# [What is required]
Below is the data. Give it again, complete and exact.

# [Dataset excerpt]
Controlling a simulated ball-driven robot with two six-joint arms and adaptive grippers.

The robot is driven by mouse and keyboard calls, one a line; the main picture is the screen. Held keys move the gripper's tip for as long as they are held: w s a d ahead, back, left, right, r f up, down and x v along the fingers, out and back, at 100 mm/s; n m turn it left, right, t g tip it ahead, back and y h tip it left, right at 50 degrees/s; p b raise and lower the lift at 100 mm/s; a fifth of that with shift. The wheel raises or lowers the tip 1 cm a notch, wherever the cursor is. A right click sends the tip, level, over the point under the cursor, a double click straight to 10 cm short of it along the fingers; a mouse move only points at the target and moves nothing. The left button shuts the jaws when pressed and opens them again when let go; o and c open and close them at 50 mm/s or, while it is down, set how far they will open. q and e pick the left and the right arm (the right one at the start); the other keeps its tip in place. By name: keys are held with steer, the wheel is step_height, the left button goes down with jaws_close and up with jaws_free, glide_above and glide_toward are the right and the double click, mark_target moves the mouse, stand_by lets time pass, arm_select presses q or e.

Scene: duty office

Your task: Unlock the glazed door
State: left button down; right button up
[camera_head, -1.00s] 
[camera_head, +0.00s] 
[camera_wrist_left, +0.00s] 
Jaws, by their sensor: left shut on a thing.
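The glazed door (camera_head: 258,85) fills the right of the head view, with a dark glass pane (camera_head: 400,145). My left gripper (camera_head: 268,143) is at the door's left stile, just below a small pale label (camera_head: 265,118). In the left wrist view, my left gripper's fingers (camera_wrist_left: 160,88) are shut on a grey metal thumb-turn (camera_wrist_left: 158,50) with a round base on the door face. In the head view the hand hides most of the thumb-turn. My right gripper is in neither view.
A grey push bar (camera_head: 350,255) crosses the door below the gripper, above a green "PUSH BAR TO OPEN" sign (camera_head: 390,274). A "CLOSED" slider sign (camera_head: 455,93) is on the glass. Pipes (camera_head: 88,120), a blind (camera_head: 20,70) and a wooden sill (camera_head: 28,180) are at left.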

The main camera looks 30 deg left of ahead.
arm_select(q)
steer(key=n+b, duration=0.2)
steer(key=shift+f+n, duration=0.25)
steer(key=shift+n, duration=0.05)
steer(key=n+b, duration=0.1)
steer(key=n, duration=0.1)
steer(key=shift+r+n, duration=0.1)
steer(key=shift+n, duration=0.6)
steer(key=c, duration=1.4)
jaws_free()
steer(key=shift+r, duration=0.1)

# [Finished exercise]
Controlling a simulated ball-driven robot with two six-joint arms and adaptive grippers.

The robot is driven by mouse and keyboard calls, one a line; the main picture is the screen. Held keys move the gripper's tip for as long as they are held: w s a d ahead, back, left, right, r f up, down and x v along the fingers, out and back, at 100 mm/s; n m turn it left, right, t g tip it ahead, back and y h tip it left, right at 50 degrees/s; p b raise and lower the lift at 100 mm/s; a fifth of that with shift. The wheel raises or lowers the tip 1 cm a notch, wherever the cursor is. A right click sends the tip, level, over the point under the cursor, a double click straight to 10 cm short of it along the fingers; a mouse move only points at the target and moves nothing. The left button shuts the jaws when pressed and opens them again when let go; o and c open and close them at 50 mm/s or, while it is down, set how far they will open. q and e pick the left and the right arm (the right one at the start); the other keeps its tip in place. By name: keys are held with steer, the wheel is step_height, the left button goes down with jaws_close and up with jaws_free, glide_above and glide_toward are the right and the double click, mark_target moves the mouse, stand_by lets time pass, arm_select presses q or e.

Scene: duty office

Your task: Unlock the glazed door
State: left button down; right button up
[camera_head, -1.00s] 
[camera_head, +0.00s] 
[camera_wrist_left, +0.00s] 
Jaws, by their sensor: left shut on a thing.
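The glazed door (camera_head: 258,85) fills the right of the head view, with a dark glass pane (camera_head: 400,145). My left gripper (camera_head: 268,143) is at the door's left stile, just below a small pale label (camera_head: 265,118). In the left wrist view, my left gripper's fingers (camera_wrist_left: 160,88) are shut on a grey metal thumb-turn (camera_wrist_left: 158,50) with a round base on the door face. In the head view the hand hides most of the thumb-turn. My right gripper is in neither view.
A grey push bar (camera_head: 350,255) crosses the door below the gripper, above a green "PUSH BAR TO OPEN" sign (camera_head: 390,274). A "CLOSED" slider sign (camera_head: 455,93) is on the glass. Pipes (camera_head: 88,120), a blind (camera_head: 20,70) and a wooden sill (camera_head: 28,180) are at left.

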The main camera looks 30 deg left of ahead.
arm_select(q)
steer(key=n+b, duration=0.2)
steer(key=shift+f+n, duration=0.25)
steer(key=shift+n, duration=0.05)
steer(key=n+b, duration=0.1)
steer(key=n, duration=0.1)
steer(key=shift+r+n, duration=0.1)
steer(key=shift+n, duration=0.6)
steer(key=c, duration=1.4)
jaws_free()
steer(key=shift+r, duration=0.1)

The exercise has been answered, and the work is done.